Data listing ▸
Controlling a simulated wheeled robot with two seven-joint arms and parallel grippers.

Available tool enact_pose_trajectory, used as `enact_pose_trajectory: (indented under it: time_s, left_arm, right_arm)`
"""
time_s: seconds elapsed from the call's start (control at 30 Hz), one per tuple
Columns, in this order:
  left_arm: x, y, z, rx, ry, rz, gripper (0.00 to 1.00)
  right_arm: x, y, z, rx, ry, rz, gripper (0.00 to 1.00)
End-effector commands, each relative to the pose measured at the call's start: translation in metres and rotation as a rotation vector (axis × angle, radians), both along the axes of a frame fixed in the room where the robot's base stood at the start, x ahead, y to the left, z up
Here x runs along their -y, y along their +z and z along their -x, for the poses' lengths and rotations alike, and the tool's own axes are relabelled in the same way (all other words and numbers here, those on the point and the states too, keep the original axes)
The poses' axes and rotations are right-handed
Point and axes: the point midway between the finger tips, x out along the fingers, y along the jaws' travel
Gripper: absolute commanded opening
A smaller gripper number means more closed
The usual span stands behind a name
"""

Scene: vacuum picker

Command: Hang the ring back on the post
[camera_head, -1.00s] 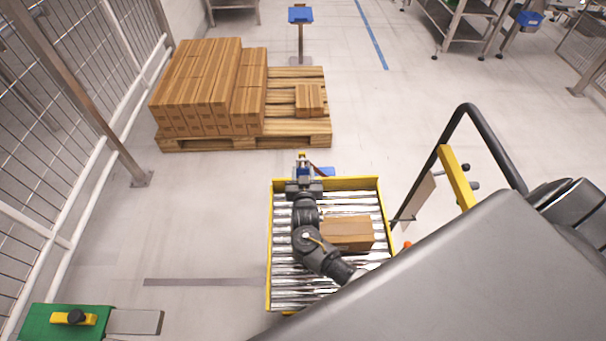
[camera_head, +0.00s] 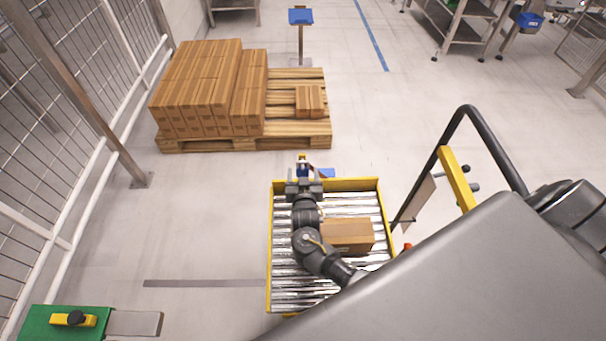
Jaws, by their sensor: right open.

--

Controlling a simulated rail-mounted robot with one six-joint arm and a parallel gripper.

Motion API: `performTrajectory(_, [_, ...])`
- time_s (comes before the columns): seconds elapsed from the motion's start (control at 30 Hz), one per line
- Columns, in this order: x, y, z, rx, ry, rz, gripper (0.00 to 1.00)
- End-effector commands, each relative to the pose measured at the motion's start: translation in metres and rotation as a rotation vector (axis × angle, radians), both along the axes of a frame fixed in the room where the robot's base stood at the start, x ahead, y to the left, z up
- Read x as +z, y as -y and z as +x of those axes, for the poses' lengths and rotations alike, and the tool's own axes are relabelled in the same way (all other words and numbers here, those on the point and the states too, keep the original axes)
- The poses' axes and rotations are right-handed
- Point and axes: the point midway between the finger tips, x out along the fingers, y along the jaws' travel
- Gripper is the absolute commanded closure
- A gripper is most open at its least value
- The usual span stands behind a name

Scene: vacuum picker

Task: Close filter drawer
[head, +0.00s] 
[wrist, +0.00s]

Set task ▸ Extract the lines from the line with "Controlling a simulated rail-mounted" through the line with "[wrist, +0.00s]". Keep both of those lines, copy everything exactly, and add nothing.

Answer to the exercise ▸
Controlling a simulated rail-mounted robot with one six-joint arm and a parallel gripper.

Motion API: `performTrajectory(_, [_, ...])`
- time_s (comes before the columns): seconds elapsed from the motion's start (control at 30 Hz), one per line
- Columns, in this order: x, y, z, rx, ry, rz, gripper (0.00 to 1.00)
- End-effector commands, each relative to the pose measured at the motion's start: translation in metres and rotation as a rotation vector (axis × angle, radians), both along the axes of a frame fixed in the room where the robot's base stood at the start, x ahead, y to the left, z up
- Read x as +z, y as -y and z as +x of those axes, for the poses' lengths and rotations alike, and the tool's own axes are relabelled in the same way (all other words and numbers here, those on the point and the states too, keep the original axes)
- The poses' axes and rotations are right-handed
- Point and axes: the point midway between the finger tips, x out along the fingers, y along the jaws' travel
- Gripper is the absolute commanded closure
- A gripper is most open at its least value
- The usual span stands behind a name

Scene: vacuum picker

Task: Close filter drawer
[head, +0.00s] 
[wrist, +0.00s]

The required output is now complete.